On sait par l’analyse des filigranes, du papier et de l’encre que les premières esquisses de fugues appartenant au corpus datent du début des années quarante, une correspondance entre Wilhelm Friedemann et son père faisant même mention du thème dès 1736-1738. Huit fugues et un canon sont déjà en cours d’élaboration en 1742 et Bach interrompt cinq ans plus tard un projet comportant alors une vingtaine de pièces inlassablement modifiées, pour subitement se consacrer à L’Offrande musicale. La dernière fugue est alors laissée en chantier, s’interrompant précisément après le développement du troisième sujet écrit sur le nom du compositeur (selon l’usage allemand B = si bémol, A = la, C = do, H = si), apposé en guise d’autographe, à l’endroit où ne demandait qu’à entrer et se superposer aux trois premiers un quatrième sujet qui n’était autre que le grand thème de l’œuvre. Cette fugue portera la mention a tre soggetti (à trois sujets), probablement dictée par Philipp Emanuel accoutumé à l’italien tandis que son père n’employait que le latin. Le graphisme très maîtrisé est d’ailleurs d’un musicien en pleine possession de ses moyens, contrairement à celui des dernières notes de la Messe en si qui trahissent la fatigue et un sérieux déficit visuel.

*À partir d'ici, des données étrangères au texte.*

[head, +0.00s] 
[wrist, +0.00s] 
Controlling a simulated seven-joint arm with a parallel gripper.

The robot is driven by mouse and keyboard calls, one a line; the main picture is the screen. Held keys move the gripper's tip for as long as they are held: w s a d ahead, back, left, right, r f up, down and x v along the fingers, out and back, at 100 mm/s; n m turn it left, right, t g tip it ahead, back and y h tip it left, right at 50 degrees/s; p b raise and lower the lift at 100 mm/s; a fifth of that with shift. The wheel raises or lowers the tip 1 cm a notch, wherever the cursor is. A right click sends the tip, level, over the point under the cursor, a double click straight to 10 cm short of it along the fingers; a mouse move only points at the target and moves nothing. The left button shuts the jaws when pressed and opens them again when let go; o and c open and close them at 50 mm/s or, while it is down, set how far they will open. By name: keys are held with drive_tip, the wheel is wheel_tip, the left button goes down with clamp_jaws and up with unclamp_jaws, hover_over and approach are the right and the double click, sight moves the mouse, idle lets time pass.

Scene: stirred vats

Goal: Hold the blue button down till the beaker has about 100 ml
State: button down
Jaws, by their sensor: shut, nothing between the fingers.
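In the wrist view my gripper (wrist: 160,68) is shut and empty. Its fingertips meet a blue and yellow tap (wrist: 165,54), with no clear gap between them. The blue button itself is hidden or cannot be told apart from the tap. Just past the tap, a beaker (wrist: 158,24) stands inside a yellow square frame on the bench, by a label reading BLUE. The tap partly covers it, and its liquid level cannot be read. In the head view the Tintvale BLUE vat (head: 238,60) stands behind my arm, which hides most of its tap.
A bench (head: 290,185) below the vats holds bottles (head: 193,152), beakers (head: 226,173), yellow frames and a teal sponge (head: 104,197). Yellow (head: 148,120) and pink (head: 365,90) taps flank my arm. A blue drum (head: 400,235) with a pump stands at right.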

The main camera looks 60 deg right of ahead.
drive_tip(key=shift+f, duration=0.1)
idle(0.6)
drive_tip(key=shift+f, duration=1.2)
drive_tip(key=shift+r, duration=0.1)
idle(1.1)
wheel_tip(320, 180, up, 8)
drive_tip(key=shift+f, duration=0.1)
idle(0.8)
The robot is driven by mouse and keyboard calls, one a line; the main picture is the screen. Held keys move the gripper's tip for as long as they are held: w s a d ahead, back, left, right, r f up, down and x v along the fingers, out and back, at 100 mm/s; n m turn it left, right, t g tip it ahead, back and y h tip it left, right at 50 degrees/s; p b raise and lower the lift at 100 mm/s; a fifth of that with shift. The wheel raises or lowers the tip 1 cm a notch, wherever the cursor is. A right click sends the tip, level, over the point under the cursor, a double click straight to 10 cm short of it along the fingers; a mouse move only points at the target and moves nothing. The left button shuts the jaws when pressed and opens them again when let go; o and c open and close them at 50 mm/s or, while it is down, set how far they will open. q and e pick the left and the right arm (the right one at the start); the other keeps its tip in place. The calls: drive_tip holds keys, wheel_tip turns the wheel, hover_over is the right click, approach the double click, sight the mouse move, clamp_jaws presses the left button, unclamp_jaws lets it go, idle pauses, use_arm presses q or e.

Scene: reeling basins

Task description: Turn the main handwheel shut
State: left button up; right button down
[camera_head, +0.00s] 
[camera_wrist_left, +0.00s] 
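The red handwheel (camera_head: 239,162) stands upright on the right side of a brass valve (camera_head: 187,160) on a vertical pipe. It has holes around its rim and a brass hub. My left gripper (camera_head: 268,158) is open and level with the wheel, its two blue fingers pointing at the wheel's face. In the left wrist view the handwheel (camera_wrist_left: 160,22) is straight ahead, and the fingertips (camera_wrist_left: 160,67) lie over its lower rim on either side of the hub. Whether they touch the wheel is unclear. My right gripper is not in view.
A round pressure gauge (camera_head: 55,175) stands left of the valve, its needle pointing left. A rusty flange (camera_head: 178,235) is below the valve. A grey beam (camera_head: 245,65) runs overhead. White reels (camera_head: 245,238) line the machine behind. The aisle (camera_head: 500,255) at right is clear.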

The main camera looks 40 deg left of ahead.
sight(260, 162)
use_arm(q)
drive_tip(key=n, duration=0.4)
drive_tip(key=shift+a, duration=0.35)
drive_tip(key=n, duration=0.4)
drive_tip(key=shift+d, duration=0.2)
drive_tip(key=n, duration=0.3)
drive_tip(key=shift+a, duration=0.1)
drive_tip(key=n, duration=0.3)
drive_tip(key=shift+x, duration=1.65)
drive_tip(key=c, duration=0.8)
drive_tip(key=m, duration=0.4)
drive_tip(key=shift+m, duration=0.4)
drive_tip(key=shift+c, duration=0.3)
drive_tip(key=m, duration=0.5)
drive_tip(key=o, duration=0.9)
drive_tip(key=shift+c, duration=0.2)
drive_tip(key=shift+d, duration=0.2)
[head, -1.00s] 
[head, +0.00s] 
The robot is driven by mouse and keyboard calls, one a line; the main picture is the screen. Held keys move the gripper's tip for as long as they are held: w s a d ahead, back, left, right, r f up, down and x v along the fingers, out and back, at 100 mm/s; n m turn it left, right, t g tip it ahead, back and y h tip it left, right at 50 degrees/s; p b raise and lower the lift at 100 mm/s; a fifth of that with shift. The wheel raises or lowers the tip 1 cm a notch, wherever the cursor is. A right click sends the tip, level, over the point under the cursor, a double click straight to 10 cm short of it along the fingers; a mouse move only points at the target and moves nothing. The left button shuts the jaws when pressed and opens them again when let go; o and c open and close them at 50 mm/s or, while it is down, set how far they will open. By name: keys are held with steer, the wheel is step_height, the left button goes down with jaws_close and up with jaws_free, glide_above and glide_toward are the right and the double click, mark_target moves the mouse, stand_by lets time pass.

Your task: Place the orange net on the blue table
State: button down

Telle qu’elle se présente au travers des différents manuscrits et des deux gravures posthumes, le tout dans un ordre assez anarchique, l’œuvre comporte onze fugues achevées, quatre canons (l’un d’eux sous deux versions différentes), deux séries de deux fugues miroirs, une série de deux parmi les précédentes adaptée pour deux clavecins, et une fugue laissée inachevée. L’édition originale de 1751 propose même une seconde version d’un des contrepoints et, en supplément, pour compenser l’inachèvement de la dernière fugue, le choral Vor deinen Thron, « Devant ton trône je vais comparaître », que Bach aveugle avait dicté à son gendre Altnikol, et qui fait figure d’intrus dans cet ensemble, nonobstant un touchant adieu au monde.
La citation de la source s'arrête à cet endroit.